(Extracted records)
|---|
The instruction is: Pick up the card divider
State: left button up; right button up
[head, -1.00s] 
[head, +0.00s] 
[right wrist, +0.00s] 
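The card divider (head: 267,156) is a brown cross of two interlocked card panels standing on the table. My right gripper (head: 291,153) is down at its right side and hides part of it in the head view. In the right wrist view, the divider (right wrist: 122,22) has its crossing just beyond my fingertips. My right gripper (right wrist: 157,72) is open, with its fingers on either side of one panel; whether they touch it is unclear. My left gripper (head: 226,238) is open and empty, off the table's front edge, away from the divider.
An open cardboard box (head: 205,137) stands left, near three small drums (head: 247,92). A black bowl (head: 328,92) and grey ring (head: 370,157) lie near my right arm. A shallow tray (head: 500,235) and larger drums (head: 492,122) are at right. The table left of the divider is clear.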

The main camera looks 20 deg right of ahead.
|---|
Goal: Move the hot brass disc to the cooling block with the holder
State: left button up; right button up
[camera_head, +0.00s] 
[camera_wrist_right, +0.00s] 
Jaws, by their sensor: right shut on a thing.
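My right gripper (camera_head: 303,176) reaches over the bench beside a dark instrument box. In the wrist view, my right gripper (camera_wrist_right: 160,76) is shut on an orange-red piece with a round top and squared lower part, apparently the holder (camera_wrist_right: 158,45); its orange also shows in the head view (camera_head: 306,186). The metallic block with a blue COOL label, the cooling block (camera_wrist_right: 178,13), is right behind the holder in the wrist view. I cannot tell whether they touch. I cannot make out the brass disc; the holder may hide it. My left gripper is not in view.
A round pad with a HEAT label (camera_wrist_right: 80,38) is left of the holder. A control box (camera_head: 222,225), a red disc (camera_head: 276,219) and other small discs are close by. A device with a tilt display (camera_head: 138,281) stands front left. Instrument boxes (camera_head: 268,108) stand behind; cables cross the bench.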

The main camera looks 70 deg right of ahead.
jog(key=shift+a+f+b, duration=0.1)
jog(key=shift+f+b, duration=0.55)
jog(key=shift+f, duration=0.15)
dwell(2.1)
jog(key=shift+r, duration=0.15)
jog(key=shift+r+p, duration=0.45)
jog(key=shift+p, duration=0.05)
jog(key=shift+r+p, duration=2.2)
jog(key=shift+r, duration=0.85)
|---|
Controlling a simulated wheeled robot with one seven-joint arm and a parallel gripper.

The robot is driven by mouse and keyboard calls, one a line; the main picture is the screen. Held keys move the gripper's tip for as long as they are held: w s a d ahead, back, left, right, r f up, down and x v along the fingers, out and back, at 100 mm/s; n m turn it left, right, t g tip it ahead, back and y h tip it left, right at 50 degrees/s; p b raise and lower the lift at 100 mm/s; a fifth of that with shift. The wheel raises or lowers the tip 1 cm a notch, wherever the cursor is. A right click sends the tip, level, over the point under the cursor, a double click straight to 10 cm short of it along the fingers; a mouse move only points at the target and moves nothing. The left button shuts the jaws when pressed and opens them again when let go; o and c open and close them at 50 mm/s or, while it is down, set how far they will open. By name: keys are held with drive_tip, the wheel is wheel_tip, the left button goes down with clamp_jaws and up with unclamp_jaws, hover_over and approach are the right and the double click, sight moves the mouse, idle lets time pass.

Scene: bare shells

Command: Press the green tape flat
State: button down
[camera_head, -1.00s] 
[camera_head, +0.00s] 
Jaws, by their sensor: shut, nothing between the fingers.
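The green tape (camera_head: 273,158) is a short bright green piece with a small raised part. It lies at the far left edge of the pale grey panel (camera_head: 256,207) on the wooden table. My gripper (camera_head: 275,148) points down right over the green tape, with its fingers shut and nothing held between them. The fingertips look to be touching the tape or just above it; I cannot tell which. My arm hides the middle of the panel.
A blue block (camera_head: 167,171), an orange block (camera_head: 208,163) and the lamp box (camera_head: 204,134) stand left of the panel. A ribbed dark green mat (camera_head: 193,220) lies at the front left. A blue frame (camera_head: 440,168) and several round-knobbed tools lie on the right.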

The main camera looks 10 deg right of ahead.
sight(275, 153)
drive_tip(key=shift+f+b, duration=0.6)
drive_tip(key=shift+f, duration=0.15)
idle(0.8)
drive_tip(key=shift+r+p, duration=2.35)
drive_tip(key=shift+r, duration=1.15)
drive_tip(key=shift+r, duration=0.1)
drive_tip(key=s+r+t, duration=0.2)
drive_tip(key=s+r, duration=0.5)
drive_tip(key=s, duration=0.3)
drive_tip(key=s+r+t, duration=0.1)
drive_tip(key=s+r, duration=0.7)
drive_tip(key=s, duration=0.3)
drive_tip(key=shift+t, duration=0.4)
|---|
Repeat the entries above verbatim, but only from the line that has "The instruction is: Pick up the card divider" down to the line that has "The main camera looks 20 deg right of ahead.", inclusive.

The instruction is: Pick up the card divider
State: left button up; right button up
[head, -1.00s] 
[head, +0.00s] 
[right wrist, +0.00s] 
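The card divider (head: 267,156) is a brown cross of two interlocked card panels standing on the table. My right gripper (head: 291,153) is down at its right side and hides part of it in the head view. In the right wrist view, the divider (right wrist: 122,22) has its crossing just beyond my fingertips. My right gripper (right wrist: 157,72) is open, with its fingers on either side of one panel; whether they touch it is unclear. My left gripper (head: 226,238) is open and empty, off the table's front edge, away from the divider.
An open cardboard box (head: 205,137) stands left, near three small drums (head: 247,92). A black bowl (head: 328,92) and grey ring (head: 370,157) lie near my right arm. A shallow tray (head: 500,235) and larger drums (head: 492,122) are at right. The table left of the divider is clear.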

The main camera looks 20 deg right of ahead.

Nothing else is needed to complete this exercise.